Print all of the data exactly.

## RECORD EXCERPTS
==============================

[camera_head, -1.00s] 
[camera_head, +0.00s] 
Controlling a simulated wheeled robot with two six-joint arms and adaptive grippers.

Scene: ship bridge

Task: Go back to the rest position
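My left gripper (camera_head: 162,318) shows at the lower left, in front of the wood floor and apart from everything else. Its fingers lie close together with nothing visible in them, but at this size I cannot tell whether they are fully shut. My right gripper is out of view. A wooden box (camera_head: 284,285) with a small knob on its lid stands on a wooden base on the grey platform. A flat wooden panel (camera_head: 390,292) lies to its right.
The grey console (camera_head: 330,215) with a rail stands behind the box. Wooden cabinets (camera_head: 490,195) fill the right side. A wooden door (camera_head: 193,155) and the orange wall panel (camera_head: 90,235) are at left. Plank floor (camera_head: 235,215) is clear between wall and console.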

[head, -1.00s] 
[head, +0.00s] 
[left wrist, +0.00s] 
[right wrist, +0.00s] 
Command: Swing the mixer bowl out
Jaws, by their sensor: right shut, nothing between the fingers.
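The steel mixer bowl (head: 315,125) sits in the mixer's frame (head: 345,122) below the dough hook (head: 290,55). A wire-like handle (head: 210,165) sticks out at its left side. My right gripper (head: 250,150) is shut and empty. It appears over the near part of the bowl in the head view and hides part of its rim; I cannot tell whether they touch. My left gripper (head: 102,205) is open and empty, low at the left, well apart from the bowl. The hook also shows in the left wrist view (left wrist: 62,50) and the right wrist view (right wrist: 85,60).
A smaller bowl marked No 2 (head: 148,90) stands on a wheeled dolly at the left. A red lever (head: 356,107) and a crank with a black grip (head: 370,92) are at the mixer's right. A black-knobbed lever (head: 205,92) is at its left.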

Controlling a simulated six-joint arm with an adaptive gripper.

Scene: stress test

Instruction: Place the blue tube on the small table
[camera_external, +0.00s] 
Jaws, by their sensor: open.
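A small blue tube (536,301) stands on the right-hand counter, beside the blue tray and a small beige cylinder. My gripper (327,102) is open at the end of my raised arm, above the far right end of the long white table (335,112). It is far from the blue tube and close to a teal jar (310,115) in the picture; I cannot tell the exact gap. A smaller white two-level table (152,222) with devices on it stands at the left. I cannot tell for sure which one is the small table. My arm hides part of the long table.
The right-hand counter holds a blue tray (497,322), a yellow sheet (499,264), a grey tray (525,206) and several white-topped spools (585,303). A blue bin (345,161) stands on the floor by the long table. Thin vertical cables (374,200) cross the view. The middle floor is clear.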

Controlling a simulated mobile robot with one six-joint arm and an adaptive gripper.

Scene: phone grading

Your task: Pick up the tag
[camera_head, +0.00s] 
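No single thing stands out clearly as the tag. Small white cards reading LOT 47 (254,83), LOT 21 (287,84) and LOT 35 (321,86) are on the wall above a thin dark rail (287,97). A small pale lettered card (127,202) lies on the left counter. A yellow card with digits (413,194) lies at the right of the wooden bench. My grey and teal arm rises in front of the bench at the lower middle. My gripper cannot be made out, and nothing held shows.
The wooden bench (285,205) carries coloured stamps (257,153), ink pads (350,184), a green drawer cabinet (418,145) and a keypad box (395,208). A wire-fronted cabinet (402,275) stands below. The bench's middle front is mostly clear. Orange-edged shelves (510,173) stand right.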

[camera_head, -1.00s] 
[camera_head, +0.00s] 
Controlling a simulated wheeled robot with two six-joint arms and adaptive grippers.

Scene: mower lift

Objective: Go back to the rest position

==============================

## FULL RESPONSE
[camera_head, -1.00s] 
[camera_head, +0.00s] 
Controlling a simulated wheeled robot with two six-joint arms and adaptive grippers.

Scene: ship bridge

Task: Go back to the rest position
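My left gripper (camera_head: 162,318) shows at the lower left, in front of the wood floor and apart from everything else. Its fingers lie close together with nothing visible in them, but at this size I cannot tell whether they are fully shut. My right gripper is out of view. A wooden box (camera_head: 284,285) with a small knob on its lid stands on a wooden base on the grey platform. A flat wooden panel (camera_head: 390,292) lies to its right.
The grey console (camera_head: 330,215) with a rail stands behind the box. Wooden cabinets (camera_head: 490,195) fill the right side. A wooden door (camera_head: 193,155) and the orange wall panel (camera_head: 90,235) are at left. Plank floor (camera_head: 235,215) is clear between wall and console.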

[head, -1.00s] 
[head, +0.00s] 
[left wrist, +0.00s] 
[right wrist, +0.00s] 
Command: Swing the mixer bowl out
Jaws, by their sensor: right shut, nothing between the fingers.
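The steel mixer bowl (head: 315,125) sits in the mixer's frame (head: 345,122) below the dough hook (head: 290,55). A wire-like handle (head: 210,165) sticks out at its left side. My right gripper (head: 250,150) is shut and empty. It appears over the near part of the bowl in the head view and hides part of its rim; I cannot tell whether they touch. My left gripper (head: 102,205) is open and empty, low at the left, well apart from the bowl. The hook also shows in the left wrist view (left wrist: 62,50) and the right wrist view (right wrist: 85,60).
A smaller bowl marked No 2 (head: 148,90) stands on a wheeled dolly at the left. A red lever (head: 356,107) and a crank with a black grip (head: 370,92) are at the mixer's right. A black-knobbed lever (head: 205,92) is at its left.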

Controlling a simulated six-joint arm with an adaptive gripper.

Scene: stress test

Instruction: Place the blue tube on the small table
[camera_external, +0.00s] 
Jaws, by their sensor: open.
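A small blue tube (536,301) stands on the right-hand counter, beside the blue tray and a small beige cylinder. My gripper (327,102) is open at the end of my raised arm, above the far right end of the long white table (335,112). It is far from the blue tube and close to a teal jar (310,115) in the picture; I cannot tell the exact gap. A smaller white two-level table (152,222) with devices on it stands at the left. I cannot tell for sure which one is the small table. My arm hides part of the long table.
The right-hand counter holds a blue tray (497,322), a yellow sheet (499,264), a grey tray (525,206) and several white-topped spools (585,303). A blue bin (345,161) stands on the floor by the long table. Thin vertical cables (374,200) cross the view. The middle floor is clear.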

Controlling a simulated mobile robot with one six-joint arm and an adaptive gripper.

Scene: phone grading

Your task: Pick up the tag
[camera_head, +0.00s] 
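No single thing stands out clearly as the tag. Small white cards reading LOT 47 (254,83), LOT 21 (287,84) and LOT 35 (321,86) are on the wall above a thin dark rail (287,97). A small pale lettered card (127,202) lies on the left counter. A yellow card with digits (413,194) lies at the right of the wooden bench. My grey and teal arm rises in front of the bench at the lower middle. My gripper cannot be made out, and nothing held shows.
The wooden bench (285,205) carries coloured stamps (257,153), ink pads (350,184), a green drawer cabinet (418,145) and a keypad box (395,208). A wire-fronted cabinet (402,275) stands below. The bench's middle front is mostly clear. Orange-edged shelves (510,173) stand right.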

[camera_head, -1.00s] 
[camera_head, +0.00s] 
Controlling a simulated wheeled robot with two six-joint arms and adaptive grippers.

Scene: mower lift

Objective: Go back to the rest position

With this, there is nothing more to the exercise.